A BRICS Mini-Course
February 16 and 18, 1999
Lectures by
Pierpaolo Degano, degano@di.unipi.it
Department of Computer Science, Università di Pisa, Italy
Control Flow Analysis is a static technique for predicting safe and computable approximations to the set of values that the objects of a program may assume during its execution. We present an analysis for the pi-calculus that shows how names will be bound to actual channels at run time. The result of our analysis establishes a super-set of the set of names to which a given name may be bound and of the set of names that may be sent along a given channel. Besides a set of rules that permit to validate a given solution, we also offer a constructive procedure that builds solutions in low polynomial time.

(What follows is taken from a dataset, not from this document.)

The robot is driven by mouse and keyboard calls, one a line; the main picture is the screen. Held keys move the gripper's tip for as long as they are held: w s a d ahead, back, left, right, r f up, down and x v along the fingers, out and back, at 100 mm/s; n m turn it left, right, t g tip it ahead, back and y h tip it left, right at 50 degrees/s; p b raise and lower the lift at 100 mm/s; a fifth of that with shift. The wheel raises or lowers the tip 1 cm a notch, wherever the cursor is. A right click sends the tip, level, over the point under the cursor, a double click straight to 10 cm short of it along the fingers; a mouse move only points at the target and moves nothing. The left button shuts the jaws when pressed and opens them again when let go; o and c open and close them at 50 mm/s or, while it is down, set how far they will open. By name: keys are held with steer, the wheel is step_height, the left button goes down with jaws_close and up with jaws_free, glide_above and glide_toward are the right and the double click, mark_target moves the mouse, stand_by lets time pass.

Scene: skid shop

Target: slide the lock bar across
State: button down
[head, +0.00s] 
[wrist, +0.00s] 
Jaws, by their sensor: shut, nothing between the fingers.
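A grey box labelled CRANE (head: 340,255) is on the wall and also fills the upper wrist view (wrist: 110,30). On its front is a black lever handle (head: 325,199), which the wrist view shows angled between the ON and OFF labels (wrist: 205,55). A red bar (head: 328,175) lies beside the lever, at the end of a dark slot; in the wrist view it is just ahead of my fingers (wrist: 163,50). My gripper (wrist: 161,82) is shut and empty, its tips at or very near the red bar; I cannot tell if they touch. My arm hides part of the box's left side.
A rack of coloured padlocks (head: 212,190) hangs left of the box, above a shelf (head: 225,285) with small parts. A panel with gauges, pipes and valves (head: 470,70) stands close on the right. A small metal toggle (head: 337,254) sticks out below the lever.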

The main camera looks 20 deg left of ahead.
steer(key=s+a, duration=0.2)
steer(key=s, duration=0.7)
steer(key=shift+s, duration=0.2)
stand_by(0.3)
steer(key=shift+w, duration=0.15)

Applications of our analysis include establishing two simple security properties of processes. One example is that P has no leaks: P offers communication to the external environment through public channels only, and confines its secret names within itself. The other example is connected to the no read-up/no write-down property of Bell and LaPadula: once processes are given levels of security clearance, we check that a process at a high level never sends names to processes at a lower level.
Pierpaolo Degano is Professor of Computer Science since 1990, first at the University of Parma and from 1993 at the Department of Computer Science, Università di Pisa, of which he has been director for three years.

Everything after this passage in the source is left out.